L’occasione di questa intervista gli fece anche spendere alcune parole, e riflessioni, sul suo profilo da bambino.

Quando ero bambino – ricorda – pensavo molto a ciò che mi rendeva diverso dagli altri bambini. Non credevo di essere più intelligente di loro e, di certo, non avevo più talento. E non posso certo affermare di essere un lavoratore più impegnato e diligente: non ho mai lavorato, ho sempre cercato di fare cose che mi divertissero. Invece, ho concluso che ero più curioso, ma non perché fossi nato così. Se osservate i bambini piccoli, sono tutti estremamente curiosi, sempre in esplorazione, e cercano di capire come funzionano le cose. Il problema è che la scuola fa svanire tutta questa curiosità. Invece di lasciarti esplorare le cose da solo, la scuola ti dice che devi leggere particolari, e specifici libri, e rispondere a particolari, e specifiche, domande. E se si cerca di fare qualcos’altro, si finisce nei guai. Sono poche le persone la cui curiosità innata possa sopravvivere a un ambiente di questo tipo. Ma, per un caso fortuito, la mia ce l’ha fatta.

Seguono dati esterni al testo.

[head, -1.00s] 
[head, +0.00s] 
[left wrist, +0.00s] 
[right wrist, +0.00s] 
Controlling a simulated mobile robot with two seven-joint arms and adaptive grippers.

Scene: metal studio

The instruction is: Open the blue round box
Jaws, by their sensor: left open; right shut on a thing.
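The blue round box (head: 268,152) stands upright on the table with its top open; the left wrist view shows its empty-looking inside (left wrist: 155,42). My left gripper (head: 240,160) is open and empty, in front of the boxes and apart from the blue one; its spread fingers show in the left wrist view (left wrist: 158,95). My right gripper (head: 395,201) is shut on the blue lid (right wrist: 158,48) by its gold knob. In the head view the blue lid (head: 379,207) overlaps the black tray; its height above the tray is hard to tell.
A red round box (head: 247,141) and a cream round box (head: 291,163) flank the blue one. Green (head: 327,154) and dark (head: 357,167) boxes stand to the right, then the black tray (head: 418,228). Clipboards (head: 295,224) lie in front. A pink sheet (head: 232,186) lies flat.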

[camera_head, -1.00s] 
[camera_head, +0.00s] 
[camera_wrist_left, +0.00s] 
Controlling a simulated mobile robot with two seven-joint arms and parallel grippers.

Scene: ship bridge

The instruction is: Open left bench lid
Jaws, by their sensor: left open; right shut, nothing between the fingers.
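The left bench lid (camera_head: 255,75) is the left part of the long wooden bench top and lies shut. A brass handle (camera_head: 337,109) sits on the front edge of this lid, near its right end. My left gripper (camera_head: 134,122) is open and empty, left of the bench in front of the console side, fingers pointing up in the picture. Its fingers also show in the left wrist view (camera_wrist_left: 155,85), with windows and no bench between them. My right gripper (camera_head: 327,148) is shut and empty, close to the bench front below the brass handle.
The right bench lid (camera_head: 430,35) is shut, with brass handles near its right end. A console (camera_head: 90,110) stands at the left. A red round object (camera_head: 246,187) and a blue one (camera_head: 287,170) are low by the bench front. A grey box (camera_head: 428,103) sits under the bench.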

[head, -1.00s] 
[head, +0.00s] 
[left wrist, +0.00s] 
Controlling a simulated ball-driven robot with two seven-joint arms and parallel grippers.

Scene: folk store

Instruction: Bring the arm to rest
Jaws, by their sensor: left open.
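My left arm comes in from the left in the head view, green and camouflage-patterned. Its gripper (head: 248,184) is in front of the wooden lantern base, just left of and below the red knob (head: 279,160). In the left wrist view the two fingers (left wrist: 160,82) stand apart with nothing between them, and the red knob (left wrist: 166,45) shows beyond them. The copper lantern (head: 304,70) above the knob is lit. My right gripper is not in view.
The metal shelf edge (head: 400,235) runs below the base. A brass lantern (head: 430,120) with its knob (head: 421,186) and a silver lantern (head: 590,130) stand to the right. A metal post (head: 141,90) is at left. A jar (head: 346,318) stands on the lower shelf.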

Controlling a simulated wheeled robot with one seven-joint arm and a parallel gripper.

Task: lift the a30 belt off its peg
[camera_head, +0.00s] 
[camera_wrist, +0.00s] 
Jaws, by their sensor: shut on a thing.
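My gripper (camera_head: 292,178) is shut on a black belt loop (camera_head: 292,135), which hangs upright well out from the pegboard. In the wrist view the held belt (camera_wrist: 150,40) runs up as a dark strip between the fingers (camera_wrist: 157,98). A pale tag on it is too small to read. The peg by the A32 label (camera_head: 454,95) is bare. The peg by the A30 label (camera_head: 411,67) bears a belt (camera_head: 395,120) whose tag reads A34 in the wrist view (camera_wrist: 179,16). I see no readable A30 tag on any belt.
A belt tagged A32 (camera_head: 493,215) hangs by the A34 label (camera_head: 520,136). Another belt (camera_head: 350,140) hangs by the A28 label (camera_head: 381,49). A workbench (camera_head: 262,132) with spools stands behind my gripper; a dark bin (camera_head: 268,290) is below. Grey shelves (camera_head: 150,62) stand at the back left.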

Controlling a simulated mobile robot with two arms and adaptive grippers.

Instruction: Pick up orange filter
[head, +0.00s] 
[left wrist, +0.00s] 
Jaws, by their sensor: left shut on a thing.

Ho continuato a essere curioso, e ho seguito la mia curiosità.

La curiosità, ribadisce, connoterà tutta la sua vita, tracciando un filo che attraversa tutti i suoi progetti.

Prima mi sono interessato ai computer, che mi hanno portato a interessarmi a Internet, che mi ha portato a interessarmi alla costruzione di siti web di notizie online, che mi hanno portato a interessarmi agli standard (come RSS), che mi hanno portato a interessarmi alla riforma del diritto d’autore (dato che Creative Commons voleva utilizzare standard simili). E così via. La curiosità si auto-alimenta: ogni nuova cosa che s’impara, genera ogni sorta di componenti e connessioni diverse, che poi si desidera approfondire. Ben presto ci s’interessa a sempre più cose, fino a quando quasi tutto sembra interessante. E quando è così, imparare diventa davvero facile: si vuole imparare quasi tutto, perché non c’è nulla che non sembri davvero interessante.

Aaron conclude l’intervista con una buona dose di umiltà:

Sono convinto che le persone che definiamo “intelligenti” siano soltanto persone che, in qualche modo, hanno goduto di un vantaggio in questo processo. Mi sembra che l’unica cosa che ho fatto davvero sia stata seguire la mia curiosità ovunque mi portasse, anche se questo ha significato fare cose folli, come lasciare la scuola o non accettare mai un lavoro “vero”. Non è facile – i miei genitori sono ancora arrabbiati con me perché ho abbandonato la scuola –, ma per me ha sempre funzionato.